In a real phonics class, the teacher first instructs the student that p stands for the sound /p/ and that ea stands for the sound /eee/ and that when the student reads the word "pea" he should blend the sounds /p/ /eeee/ to identify the word "pea." If the student knows the meaning of the word pea, i.e., it is in the student's oral vocabulary, he will comprehend what he has just read assuming that his fluency rate was sufficiently high.

What the whole language people get wrong is that it is not a productive reading strategy to identify words based on context clues. Using context clues for deriving the meaning of identified (decoded) words is perfectly ok and is what skilled readers do.

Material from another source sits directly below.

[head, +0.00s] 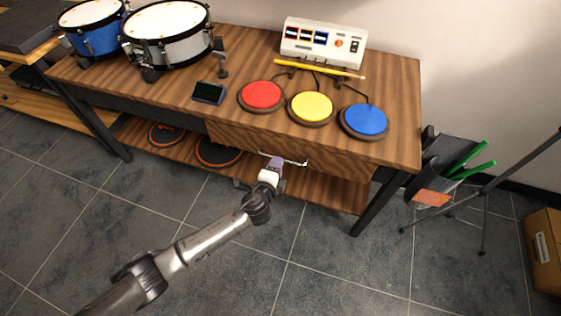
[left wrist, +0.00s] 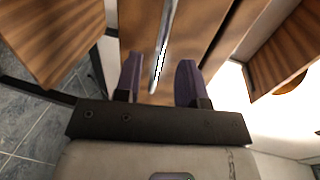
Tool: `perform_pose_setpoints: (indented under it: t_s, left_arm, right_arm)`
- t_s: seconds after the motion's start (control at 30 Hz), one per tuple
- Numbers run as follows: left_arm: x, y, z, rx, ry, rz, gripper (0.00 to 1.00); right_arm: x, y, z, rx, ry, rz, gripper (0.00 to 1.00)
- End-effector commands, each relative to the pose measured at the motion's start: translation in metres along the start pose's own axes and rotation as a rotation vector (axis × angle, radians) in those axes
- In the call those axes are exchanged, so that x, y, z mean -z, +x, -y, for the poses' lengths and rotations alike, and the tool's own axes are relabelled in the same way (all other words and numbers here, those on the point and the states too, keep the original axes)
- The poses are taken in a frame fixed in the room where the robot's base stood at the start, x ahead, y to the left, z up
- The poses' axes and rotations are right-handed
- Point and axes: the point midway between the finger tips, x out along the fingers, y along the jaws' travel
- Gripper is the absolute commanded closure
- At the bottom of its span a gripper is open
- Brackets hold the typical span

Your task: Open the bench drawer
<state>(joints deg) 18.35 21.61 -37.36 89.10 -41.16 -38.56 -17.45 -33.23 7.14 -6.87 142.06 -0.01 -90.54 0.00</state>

It is difficult or a skilled reader to appreciate just how wacky reading the whole language way really is. Skilled readers identify written words very rapidly and use context clues so seamlessly to ascertain the meaning of unknown decoded words that it is difficult to separate the identification (decoding) part of reading with the meaning deriving part. Skilled readers don't remember how difficult reading was when they were just learning how to read and their decoding skills were not as fast or accurate as they are today.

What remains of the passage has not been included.